(What the exercise asks): Restate the listing below word for word, omitting any images.

(Provided material):

>>>

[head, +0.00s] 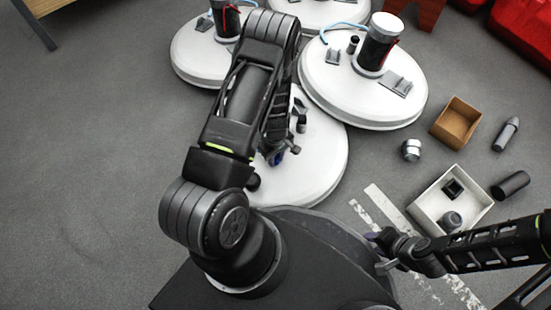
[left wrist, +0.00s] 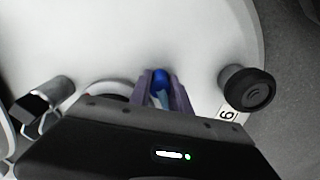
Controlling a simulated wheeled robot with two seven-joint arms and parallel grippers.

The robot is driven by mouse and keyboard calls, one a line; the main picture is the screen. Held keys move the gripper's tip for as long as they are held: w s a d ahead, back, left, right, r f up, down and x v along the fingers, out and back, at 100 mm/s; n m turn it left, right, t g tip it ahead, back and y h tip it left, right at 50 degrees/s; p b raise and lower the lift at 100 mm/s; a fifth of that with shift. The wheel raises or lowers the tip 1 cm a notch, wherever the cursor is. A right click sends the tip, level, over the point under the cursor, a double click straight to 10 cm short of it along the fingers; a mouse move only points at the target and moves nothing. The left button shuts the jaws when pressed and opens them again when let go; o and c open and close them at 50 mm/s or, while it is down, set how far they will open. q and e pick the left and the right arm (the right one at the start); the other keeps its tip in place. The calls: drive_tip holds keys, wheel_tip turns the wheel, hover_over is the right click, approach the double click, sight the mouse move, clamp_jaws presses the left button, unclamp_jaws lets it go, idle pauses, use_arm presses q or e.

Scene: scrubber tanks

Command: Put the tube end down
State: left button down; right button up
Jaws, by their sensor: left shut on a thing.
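The tube end (left wrist: 160,78) is blue and sits between the fingers of my left gripper (left wrist: 162,95) in the left wrist view. The gripper is shut on it, over the white top of the nearest tank (head: 322,165). In the head view my left gripper (head: 275,157) is low over that tank top, largely hidden by my own arm. I cannot tell whether the tube end touches the surface. My right gripper (head: 381,252) is apart from the tanks at the lower right, with its fingers spread and nothing between them.
A black knob (left wrist: 247,88) and a label with a 6 (left wrist: 228,115) are right of the tube end. Other white tanks (head: 370,85) with black cylinders stand behind. A white box (head: 420,208), a brown box (head: 457,122) and loose parts lie at right. The left floor is clear.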

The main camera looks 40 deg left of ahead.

<<<

(Task solution):
[head, +0.00s] 
[left wrist, +0.00s] 
Controlling a simulated wheeled robot with two seven-joint arms and parallel grippers.

The robot is driven by mouse and keyboard calls, one a line; the main picture is the screen. Held keys move the gripper's tip for as long as they are held: w s a d ahead, back, left, right, r f up, down and x v along the fingers, out and back, at 100 mm/s; n m turn it left, right, t g tip it ahead, back and y h tip it left, right at 50 degrees/s; p b raise and lower the lift at 100 mm/s; a fifth of that with shift. The wheel raises or lowers the tip 1 cm a notch, wherever the cursor is. A right click sends the tip, level, over the point under the cursor, a double click straight to 10 cm short of it along the fingers; a mouse move only points at the target and moves nothing. The left button shuts the jaws when pressed and opens them again when let go; o and c open and close them at 50 mm/s or, while it is down, set how far they will open. q and e pick the left and the right arm (the right one at the start); the other keeps its tip in place. The calls: drive_tip holds keys, wheel_tip turns the wheel, hover_over is the right click, approach the double click, sight the mouse move, clamp_jaws presses the left button, unclamp_jaws lets it go, idle pauses, use_arm presses q or e.

Scene: scrubber tanks

Command: Put the tube end down
State: left button down; right button up
Jaws, by their sensor: left shut on a thing.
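The tube end (left wrist: 160,78) is blue and sits between the fingers of my left gripper (left wrist: 162,95) in the left wrist view. The gripper is shut on it, over the white top of the nearest tank (head: 322,165). In the head view my left gripper (head: 275,157) is low over that tank top, largely hidden by my own arm. I cannot tell whether the tube end touches the surface. My right gripper (head: 381,252) is apart from the tanks at the lower right, with its fingers spread and nothing between them.
A black knob (left wrist: 247,88) and a label with a 6 (left wrist: 228,115) are right of the tube end. Other white tanks (head: 370,85) with black cylinders stand behind. A white box (head: 420,208), a brown box (head: 457,122) and loose parts lie at right. The left floor is clear.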

The main camera looks 40 deg left of ahead.

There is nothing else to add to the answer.